A recent article in the Philadelphia City Paper reports on a memo sent by the former Pennsylvania Secretary of Conservation and Natural Resources to Governor Edward Rendell in March, 2009. The memo stated that the Governor's request to lease an additional 40,000 acres of state forest for natural gas would ".....scar the economic, scenic, ecological, and recreational values of the forest — especially the most wild and remote areas of our state."

One week later, the Secretary resigned. Then the Governor doubled the leasing plans to 80,000 acres. And the City Paper now reports that the Governor intends to lease even more land for drilling this year.

While I previously posted promising news that Pennsylvania is going to update its rules for well construction, it has, on the other hand, established an expedited permitting review process and taken away the authority of county conservation districts to review permits.

The Chesapeake Bay Foundation has reviewed some permits approved under the expedited process and found serious violations, such as a pipeline running through a sensitive wetland.

In western Pennsylvania, there are over 15,000 oil and gas wells in the Allegheny National Forest, more than the other 154 National Forests combined.

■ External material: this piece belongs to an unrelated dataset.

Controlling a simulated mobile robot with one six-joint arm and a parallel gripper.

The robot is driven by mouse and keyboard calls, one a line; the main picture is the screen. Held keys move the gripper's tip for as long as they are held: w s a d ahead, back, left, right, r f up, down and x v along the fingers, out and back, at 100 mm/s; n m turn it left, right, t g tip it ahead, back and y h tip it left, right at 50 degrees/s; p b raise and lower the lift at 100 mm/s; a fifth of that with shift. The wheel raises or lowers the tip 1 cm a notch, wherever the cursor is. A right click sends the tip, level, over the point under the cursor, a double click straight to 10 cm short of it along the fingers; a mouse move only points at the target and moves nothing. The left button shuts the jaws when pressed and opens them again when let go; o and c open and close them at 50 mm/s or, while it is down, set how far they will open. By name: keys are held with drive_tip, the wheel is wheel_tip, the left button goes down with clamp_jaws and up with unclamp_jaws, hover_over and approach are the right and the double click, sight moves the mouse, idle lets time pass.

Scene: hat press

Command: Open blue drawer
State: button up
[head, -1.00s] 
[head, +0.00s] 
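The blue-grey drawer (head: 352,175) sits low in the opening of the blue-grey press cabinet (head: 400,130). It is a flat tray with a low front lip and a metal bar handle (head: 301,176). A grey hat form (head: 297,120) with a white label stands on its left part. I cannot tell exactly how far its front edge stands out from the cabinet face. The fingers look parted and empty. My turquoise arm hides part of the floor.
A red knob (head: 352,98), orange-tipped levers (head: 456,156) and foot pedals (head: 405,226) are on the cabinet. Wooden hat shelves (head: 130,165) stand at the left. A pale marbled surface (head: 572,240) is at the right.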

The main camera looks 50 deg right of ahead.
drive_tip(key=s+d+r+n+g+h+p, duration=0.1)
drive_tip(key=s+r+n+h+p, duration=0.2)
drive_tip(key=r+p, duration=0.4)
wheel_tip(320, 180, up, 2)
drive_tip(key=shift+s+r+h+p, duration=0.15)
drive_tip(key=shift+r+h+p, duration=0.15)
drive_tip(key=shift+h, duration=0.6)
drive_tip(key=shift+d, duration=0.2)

More are planned.

Pennsylvania's forests, rivers, and wildlife habitats were devastated by industrial development decades ago. Since then, they have been carefully nurtured to restore what was lost. Pennsylvanians could once again enjoy the beauty of nature and all the wonderful things it offers -- clean water, peacefulness, vital wildlife habitat, fishing and hunting, camping and other family recreation. Now these priceless values are again seriously threatened.